Artık,  rektör, dekan gibi her türlü yönetici ve öğretim üyeleri; rüşvet, ihaleye fesat karıştırma, kanuna uygun karar ve emirleri yerine getirmeme, huzuru bozma, üniversite dışında ücretli iş yapma gibi pek suçu işlerse “görevlerinden alınamayacak.”
Çünkü Danıştay kararları doğrultusunda YÖK, bu suçu işleyenlerin üniversitelerdeki görevlerinden alınamayacağı ve öğretim mesleğinden çıkarılamayacağına ilişkin emir yayımladı  
Hadi bakalım kaymaklı kadayıf tatlısı gibi geldi bu karar.
Yükselsin artık binalar rahat rahat, ne de olsa bundan sonra rüşvet fesat serbest.
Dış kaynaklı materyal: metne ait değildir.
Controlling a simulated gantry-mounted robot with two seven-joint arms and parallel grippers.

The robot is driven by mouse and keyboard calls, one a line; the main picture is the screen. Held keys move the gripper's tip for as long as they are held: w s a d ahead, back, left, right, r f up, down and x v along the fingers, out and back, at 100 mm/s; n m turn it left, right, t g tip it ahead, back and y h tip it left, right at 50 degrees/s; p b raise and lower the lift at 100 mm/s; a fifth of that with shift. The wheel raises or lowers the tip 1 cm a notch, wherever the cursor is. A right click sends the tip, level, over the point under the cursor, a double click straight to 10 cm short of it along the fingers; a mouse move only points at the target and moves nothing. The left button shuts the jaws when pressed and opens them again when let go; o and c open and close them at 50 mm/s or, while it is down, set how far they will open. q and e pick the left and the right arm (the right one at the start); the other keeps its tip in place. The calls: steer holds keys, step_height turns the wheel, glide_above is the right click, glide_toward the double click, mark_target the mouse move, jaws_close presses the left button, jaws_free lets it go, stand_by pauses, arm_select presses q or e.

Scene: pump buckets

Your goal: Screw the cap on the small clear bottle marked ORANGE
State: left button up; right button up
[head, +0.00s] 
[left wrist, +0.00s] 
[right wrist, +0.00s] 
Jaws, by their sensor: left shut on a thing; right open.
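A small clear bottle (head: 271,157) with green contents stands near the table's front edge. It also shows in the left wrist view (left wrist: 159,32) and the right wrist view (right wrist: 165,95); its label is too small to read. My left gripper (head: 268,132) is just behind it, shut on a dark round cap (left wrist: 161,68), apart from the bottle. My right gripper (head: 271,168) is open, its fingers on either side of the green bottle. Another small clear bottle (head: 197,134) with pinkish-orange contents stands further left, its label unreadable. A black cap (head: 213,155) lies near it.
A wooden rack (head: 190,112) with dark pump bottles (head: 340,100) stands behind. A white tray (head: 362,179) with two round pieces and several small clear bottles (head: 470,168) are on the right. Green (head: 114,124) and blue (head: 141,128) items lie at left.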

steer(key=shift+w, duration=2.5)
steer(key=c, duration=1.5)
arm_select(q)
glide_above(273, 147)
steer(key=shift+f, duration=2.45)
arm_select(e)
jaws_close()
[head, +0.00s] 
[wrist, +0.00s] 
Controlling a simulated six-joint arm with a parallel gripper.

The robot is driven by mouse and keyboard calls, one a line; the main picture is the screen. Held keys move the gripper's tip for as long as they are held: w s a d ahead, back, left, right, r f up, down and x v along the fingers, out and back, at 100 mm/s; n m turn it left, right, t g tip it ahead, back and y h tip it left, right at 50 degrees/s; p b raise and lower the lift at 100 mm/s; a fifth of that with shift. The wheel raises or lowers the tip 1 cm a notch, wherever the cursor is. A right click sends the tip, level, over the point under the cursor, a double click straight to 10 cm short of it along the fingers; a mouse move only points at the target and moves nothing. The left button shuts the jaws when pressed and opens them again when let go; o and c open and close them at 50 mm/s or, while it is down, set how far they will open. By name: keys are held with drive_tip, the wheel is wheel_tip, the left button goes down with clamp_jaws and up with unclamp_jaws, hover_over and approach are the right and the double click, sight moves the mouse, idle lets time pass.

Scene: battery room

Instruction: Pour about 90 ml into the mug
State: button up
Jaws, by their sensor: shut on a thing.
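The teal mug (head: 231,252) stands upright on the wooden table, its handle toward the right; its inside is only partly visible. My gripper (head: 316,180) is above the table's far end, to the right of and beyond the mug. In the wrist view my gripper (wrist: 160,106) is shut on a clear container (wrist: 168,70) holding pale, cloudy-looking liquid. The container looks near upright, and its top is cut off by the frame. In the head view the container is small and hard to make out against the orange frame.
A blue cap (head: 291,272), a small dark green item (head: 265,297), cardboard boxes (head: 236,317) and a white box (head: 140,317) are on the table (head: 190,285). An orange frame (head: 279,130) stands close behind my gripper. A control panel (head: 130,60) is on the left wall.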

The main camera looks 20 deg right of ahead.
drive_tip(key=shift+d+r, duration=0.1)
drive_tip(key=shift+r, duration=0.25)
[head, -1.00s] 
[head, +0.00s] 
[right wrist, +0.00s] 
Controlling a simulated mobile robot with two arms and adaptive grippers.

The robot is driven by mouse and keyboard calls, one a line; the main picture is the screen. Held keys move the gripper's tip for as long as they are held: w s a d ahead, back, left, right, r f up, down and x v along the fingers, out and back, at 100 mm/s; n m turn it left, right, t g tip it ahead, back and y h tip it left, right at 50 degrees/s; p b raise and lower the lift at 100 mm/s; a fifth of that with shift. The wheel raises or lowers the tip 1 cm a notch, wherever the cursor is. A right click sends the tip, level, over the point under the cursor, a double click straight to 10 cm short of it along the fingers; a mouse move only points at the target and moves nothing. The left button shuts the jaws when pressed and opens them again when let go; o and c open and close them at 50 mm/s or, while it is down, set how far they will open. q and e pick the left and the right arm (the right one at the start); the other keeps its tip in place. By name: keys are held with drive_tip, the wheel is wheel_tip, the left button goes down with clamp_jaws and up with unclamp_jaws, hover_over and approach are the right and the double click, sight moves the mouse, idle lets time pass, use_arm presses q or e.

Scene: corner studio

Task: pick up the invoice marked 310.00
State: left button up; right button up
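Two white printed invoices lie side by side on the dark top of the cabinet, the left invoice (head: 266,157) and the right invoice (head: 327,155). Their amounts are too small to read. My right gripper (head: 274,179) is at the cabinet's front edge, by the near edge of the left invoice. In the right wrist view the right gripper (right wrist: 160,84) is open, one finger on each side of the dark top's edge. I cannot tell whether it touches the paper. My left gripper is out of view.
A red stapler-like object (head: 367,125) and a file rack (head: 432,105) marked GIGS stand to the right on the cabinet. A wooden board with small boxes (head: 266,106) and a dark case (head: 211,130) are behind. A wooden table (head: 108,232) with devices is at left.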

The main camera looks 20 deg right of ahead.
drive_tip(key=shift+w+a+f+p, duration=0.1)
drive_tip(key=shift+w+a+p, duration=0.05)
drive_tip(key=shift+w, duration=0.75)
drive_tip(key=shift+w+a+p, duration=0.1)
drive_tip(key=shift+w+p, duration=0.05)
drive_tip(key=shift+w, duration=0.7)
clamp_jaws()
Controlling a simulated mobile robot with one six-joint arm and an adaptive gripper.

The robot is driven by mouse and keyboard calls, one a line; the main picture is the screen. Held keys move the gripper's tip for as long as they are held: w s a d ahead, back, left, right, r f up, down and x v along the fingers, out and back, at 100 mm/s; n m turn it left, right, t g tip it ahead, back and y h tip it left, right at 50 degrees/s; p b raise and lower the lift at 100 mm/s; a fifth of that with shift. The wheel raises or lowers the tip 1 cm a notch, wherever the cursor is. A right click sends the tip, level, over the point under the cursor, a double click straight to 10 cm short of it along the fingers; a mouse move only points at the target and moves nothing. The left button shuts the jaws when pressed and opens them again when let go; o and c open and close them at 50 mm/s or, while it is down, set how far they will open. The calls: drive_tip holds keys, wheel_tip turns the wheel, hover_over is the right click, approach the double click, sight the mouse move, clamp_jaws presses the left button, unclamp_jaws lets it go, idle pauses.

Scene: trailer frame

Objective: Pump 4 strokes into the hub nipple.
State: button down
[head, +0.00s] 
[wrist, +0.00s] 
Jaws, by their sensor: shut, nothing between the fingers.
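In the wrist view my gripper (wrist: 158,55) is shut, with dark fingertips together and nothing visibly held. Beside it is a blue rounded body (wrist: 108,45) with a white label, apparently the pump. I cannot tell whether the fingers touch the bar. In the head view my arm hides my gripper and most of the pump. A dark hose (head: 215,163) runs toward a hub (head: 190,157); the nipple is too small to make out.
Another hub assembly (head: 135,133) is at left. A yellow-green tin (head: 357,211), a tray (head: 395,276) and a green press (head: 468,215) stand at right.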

Ülkemizde sistem çürümüştür.
Demokratik haklarını kullanarak protesto eyleminde bulunan öğrenciler okuldan atılıp, cezaevlerine doldurulurken rüşvet veya ihaleye fesat suçlamasıyla soruşturma geçiren bir rektör veya dekan, görevinden alınamayacak, üniversiteden atılamayacak sadece “kınanacak, uyarılacak ya da terfi edemeyecek”
Yandaşlar ödüllendirildi, ya siz?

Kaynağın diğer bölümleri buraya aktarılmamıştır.